December 31st, 2008 at 05:20am
I certainly hope it’s a December version of April Fools Day, because this story which I heard on the 5am 2UE news, seemingly from The Daily Telegraph, is just bizarre.
TEENAGERS caught with fake identification will be forced to spend an extra six months on their P-plates.
The move comes as police warn of a thriving blackmarket in fraudulent IDs, with students paying up to $80 for professional-quality altered driver’s licences.
To be introduced early next year, police will pass on offenders’ details to the Roads and Traffic Authority and those already on their provisional plates will have the additional six months automatically added.

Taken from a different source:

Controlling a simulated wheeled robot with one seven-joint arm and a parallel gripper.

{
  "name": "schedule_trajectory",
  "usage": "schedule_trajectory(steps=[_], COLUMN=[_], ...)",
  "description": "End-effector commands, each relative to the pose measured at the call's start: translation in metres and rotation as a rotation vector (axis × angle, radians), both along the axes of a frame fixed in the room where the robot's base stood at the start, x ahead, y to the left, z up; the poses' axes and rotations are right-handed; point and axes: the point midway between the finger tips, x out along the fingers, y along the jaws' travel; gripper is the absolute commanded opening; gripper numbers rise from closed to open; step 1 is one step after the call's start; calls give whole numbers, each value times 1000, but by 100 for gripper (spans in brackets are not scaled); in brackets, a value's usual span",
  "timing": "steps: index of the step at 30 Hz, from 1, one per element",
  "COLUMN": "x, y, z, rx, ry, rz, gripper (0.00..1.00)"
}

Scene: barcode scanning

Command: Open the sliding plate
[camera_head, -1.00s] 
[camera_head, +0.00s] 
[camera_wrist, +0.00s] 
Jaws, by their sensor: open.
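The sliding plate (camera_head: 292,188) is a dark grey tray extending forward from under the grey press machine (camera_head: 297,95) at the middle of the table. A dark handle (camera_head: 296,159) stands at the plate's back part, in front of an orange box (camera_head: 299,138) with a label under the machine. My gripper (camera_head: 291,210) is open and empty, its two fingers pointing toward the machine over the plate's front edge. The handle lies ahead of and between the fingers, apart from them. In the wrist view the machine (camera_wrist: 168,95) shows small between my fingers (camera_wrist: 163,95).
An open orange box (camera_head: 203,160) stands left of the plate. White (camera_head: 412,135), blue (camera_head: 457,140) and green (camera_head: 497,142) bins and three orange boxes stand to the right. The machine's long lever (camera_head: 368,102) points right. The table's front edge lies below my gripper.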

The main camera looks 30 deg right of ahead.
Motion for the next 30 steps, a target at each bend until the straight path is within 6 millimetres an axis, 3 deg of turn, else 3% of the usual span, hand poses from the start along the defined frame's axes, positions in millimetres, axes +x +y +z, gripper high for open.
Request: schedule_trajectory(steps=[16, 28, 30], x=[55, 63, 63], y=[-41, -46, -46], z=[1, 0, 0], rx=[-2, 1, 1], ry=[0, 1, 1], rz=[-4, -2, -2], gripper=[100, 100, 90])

It will take their minimum time spent on P-plates to 3½ years.
Uh huh, and what about those who don’t have a licence?
Gaming and Racing Minister Kevin Greene said the penalties would be retrospective, meaning youngsters caught and who are unlicensed will still be forced to spend the extra time on their provisional licences.
Apparently it removes the burden from parents…apparently being responsible for people under the age adulthood is a bad thing.
It is also in response to parents bailing out their children by paying the existing $620 fine on their behalf.
“We’re introducing this sanction because P-platers to be punished for using fake IDs risking your driver’s licence strikes a chord with young people,” Mr Greene said.
“Imposing a fine which might cause some fleeting pain – or even none at all if parents are paying it – but having to stay on your P-plates well after all your mates are on their full licence might just get the message through.”
If they’re so serious about making sure that parents aren’t inconvenienced, why not just make it illegal for parents to pay the fine, with some awful penalty if they are proven to have done so.
I’m not sure that referreing to the great deterrent of our legal system, the fine, as “fleeting pain” was such a good idea either.
All that said, it looks like people who never get a licence, and quite possibly those who move interstate, will never have to deal with the extra half a year of a provisional licence. Could this be a novel approach to curing Sydney’s traffic problems?